Gouverner ? Ok. Encore faut-il « au plus vite faire une proposition à Emmanuel Macron de premier ou première ministre », rappelle Clémentine Autain. Mais gouverner comment et, surtout, avec qui, étant donné que le NFP ne dispose pas d’une majorité ? Pour Ruffin, c’est clair, il faut qu’Emmanuel Macron « demande à ses députés macronistes de ne pas pratiquer, à l’Assemblée nationale, une opposition de principe ». Et pour Autain, c’est tout aussi limpide, « il faut gouverner sur une base claire, celle du programme du NFP, et pas dans le cadre d’une coalition avec Renaissance, qui serait le bricolage de deux visions de la société qu’on ne peut pas raccorder ».

Ensuite, l’élu de la Somme voit « des coalitions sur les textes ». Mais au-delà, c’est la méthode qui lui importe : « Il ne faudra pas gouverner comme l’a fait le chef de l’État ces deux dernières années, avec arrogance et toute-puissance. Il faudra le faire avec respect pour les Français, avec tendresse même. On doit prendre soin des gens pour prendre soin de la République. »

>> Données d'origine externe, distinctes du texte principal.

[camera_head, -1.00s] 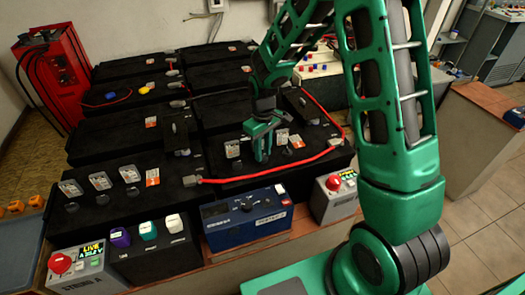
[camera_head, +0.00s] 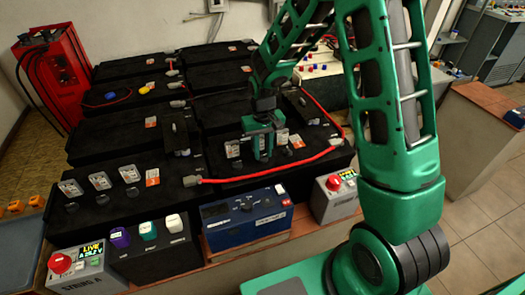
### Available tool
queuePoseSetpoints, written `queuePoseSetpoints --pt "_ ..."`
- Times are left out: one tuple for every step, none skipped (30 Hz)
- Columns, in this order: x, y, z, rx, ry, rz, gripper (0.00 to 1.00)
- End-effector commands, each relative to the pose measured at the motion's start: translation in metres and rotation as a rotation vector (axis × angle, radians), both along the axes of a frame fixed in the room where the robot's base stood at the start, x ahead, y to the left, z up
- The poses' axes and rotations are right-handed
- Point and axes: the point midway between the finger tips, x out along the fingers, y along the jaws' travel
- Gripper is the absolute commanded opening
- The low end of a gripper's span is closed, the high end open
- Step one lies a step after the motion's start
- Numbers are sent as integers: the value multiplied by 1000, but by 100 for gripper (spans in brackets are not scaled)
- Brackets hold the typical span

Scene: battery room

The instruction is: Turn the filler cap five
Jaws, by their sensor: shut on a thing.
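My gripper (camera_head: 262,152) points down over the front right battery (camera_head: 225,178), its fingers at the row of filler caps on top. It is shut on a filler cap, which its fingers mostly hide. Another dark cap (camera_head: 287,151) sits just right of the fingers, and one (camera_head: 237,165) sits to their left. Small labels, among them one left of the gripper (camera_head: 232,148), stand behind the caps. The front left battery (camera_head: 105,205) has its own caps (camera_head: 133,191) and labels. I cannot read numbers on the labels.
A red cable (camera_head: 270,178) arcs in front of the gripper between terminals. A blue meter box (camera_head: 246,218), a grey box with a red knob (camera_head: 337,196) and another reading "LIVE" (camera_head: 88,268) stand along the front. A red charger (camera_head: 55,72) stands at back left.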

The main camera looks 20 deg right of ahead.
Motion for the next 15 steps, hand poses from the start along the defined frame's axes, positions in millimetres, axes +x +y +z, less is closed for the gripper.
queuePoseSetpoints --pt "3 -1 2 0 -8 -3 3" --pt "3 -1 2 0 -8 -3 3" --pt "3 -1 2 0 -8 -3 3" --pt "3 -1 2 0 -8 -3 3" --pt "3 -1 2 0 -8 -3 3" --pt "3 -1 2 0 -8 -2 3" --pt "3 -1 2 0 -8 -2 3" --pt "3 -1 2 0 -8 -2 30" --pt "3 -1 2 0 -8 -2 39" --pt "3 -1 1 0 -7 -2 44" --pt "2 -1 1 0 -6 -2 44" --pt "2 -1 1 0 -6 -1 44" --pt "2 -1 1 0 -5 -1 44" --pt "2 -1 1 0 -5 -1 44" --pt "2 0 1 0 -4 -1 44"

Voilà le minimum syndical qui attend la gauche en 2024. Le début de l’histoire car, comme le souligne fort à propos Clémentine Autain, « nous n’avons pas encore de majorité, il reste la prochaine législative et la présidentielle à gagner ». Reste à « faire mieux » qu’aux précédentes échéances. Car, hormis sur la planète LFI, 2017 et 2022, on n’appelle pas ça des victoires.